However, during the dB export, we need to update all the entries to reflect the local URLs. How does this work with Craft? do dB entries need to be updated to reflect the new URLs?
Sounds like you might be coming from something like WP where it hardcodes URL and links in the database? You'll be happy to know that is not the case in Craft.
Craft generally uses Reference tags when it needs to store links to assets, entries, etc. in the database.
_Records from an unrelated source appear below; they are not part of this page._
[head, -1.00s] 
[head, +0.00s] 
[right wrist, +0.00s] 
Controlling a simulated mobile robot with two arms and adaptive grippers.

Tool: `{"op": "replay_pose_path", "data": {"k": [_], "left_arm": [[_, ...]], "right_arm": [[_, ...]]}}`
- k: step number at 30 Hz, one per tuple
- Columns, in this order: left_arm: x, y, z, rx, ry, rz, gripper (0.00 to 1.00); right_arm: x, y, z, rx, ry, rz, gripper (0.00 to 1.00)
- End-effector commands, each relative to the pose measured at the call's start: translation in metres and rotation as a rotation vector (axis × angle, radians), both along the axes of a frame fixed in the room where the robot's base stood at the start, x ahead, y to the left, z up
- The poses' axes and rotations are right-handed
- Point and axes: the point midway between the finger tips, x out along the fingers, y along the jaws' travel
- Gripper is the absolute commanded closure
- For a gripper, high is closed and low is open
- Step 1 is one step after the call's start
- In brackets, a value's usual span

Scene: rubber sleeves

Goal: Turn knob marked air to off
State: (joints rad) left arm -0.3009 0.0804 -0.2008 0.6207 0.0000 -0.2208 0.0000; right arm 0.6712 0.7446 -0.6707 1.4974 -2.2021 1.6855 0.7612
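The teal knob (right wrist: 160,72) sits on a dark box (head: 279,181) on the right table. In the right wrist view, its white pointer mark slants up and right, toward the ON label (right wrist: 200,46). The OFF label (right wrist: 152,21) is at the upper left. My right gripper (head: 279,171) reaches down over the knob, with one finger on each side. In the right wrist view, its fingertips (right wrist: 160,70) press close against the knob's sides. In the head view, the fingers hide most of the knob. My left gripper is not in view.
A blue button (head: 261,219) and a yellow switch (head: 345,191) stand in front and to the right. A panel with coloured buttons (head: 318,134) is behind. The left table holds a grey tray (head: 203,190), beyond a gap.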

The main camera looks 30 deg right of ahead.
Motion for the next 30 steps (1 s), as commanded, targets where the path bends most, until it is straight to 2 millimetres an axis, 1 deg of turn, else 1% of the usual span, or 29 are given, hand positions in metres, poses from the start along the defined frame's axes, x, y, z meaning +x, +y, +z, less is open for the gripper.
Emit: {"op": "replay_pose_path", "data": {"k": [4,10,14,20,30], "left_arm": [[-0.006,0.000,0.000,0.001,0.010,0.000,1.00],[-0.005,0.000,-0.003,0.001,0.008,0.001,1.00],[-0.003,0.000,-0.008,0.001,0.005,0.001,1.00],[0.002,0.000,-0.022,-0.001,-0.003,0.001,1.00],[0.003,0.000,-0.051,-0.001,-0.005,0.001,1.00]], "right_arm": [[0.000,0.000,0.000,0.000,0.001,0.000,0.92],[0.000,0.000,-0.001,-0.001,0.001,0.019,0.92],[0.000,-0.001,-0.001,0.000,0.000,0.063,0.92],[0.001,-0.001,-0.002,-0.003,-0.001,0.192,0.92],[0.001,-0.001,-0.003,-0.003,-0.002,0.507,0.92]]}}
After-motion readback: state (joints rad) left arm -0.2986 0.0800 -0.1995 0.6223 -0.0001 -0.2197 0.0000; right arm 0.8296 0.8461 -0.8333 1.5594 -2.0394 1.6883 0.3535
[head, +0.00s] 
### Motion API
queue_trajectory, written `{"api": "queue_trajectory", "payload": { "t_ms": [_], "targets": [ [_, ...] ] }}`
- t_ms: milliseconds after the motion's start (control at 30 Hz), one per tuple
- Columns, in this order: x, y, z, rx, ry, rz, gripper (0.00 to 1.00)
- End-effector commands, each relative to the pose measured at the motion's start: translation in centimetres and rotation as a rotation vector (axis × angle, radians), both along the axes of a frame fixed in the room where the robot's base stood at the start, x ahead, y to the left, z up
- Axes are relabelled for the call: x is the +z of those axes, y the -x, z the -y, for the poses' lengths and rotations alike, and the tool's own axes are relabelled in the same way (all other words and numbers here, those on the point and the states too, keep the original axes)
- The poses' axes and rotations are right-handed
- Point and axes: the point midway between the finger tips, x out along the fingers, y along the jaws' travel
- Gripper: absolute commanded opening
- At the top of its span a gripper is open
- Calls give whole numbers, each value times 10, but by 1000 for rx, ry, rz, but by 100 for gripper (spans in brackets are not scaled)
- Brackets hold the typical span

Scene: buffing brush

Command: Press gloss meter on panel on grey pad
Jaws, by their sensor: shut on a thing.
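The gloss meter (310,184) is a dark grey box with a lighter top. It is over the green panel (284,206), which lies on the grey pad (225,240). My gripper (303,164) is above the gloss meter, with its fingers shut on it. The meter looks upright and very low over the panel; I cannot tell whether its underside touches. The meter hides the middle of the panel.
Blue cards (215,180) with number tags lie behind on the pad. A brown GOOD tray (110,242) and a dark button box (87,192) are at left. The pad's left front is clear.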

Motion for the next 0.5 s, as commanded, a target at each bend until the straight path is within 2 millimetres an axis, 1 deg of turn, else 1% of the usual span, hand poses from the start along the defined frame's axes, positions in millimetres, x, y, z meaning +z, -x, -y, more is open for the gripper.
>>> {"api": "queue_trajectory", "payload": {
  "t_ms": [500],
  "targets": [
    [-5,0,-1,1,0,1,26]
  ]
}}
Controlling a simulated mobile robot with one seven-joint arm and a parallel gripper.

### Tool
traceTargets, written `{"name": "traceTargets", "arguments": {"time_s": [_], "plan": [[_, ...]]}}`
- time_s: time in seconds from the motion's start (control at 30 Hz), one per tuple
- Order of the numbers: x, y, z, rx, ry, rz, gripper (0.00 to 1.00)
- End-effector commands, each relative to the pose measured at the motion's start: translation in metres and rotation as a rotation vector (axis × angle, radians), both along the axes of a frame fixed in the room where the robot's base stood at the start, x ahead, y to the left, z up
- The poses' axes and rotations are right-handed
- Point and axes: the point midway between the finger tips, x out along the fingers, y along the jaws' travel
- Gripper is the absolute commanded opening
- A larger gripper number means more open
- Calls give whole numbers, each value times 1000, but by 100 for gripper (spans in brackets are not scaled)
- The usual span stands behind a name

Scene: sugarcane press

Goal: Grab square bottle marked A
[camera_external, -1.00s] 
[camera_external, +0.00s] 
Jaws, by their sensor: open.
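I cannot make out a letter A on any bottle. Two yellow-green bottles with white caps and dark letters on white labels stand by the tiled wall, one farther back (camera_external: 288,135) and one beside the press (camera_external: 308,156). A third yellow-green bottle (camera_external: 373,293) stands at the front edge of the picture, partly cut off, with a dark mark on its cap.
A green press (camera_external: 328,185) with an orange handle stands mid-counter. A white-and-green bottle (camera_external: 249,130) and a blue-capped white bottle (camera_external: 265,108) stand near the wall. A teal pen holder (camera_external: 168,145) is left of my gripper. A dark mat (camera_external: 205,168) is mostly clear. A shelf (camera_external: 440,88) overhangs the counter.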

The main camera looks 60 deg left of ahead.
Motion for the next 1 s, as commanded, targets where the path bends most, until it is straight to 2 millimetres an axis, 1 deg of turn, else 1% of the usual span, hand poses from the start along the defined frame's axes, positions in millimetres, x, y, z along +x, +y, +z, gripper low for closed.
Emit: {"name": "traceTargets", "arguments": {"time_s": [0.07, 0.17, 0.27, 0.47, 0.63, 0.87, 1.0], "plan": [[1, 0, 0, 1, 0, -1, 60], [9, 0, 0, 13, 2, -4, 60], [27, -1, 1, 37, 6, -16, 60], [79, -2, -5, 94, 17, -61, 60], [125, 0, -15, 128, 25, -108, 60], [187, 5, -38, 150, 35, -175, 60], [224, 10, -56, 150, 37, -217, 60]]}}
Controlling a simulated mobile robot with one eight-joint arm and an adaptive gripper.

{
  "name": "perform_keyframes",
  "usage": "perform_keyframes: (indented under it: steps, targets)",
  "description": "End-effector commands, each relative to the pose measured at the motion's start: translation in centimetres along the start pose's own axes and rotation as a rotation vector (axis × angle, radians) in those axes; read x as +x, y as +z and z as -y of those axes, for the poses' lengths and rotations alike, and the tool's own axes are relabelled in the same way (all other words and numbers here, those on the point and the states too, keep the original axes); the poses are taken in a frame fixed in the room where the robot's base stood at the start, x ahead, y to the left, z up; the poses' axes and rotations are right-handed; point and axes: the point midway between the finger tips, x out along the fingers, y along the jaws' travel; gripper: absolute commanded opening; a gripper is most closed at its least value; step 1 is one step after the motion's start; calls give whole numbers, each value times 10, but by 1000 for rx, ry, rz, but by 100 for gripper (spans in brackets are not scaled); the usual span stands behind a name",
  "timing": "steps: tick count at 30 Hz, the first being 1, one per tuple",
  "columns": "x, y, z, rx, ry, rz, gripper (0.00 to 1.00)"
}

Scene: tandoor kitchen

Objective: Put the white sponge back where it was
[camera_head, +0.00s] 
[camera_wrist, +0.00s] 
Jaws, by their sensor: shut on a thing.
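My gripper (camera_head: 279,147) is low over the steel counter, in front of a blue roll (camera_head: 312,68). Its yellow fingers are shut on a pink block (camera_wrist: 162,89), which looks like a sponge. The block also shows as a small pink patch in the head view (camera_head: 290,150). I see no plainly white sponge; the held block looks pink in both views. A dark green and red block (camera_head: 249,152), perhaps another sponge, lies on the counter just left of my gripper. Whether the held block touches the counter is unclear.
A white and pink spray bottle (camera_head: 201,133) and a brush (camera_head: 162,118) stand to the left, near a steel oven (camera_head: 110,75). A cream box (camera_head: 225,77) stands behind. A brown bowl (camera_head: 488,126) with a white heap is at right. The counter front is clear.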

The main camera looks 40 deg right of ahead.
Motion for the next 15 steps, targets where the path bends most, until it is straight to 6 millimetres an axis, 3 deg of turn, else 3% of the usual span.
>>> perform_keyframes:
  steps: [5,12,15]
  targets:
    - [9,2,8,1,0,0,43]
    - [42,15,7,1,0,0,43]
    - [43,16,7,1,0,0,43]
This neatly sidesteps around the problem of having to do a find/replace every time you move environments since those URLs are "built up" on-the-fly.
However, this only works for new content the you create in the CMS. On the off-chance that you're moving legacy content from another CMS to Craft, you can use Craft's built-in find/replace tool inside Utilities to do the find/replace.
Is there no other way to have a single large migration (contents, settings, fields, etc.) happening at once?
Generally you want your migration to go one-way.
You'll want to read up on Project Config but in general, you start on local then push your project config to staging or production. This prompts Craft to update the structural items in the CMS (added sections, fields, etc.)
Moving actual content from staging to production itself is more of a challenge. The Migration Assistant you linked up does lets you export content as well as structure, but usually you want to keep those sorts of changes as narrowly defined as possible.
Databases are highly structured beasts. When you start adding content on production then try to push an update from staging, that's a recipe for all sorts of breakage.
As an example, say you have an entry on staging that relates to a bunch of different categories, assets, and entries. Unless those entries, categories, and assets are already created on production, how does Craft know what to do with all of it?
On a technical level, primary and foreign keys could be different, for example. Some systems get around this with GUIDs, but in general, it's still a hard problem to solve unless the two are kept in sync somehow—which is what enterprise systems generally do.
WP for example has more tools to deal with this sort of thing but they're still more simplistic in this sense because it doesn't have all the relational capabilities of Craft.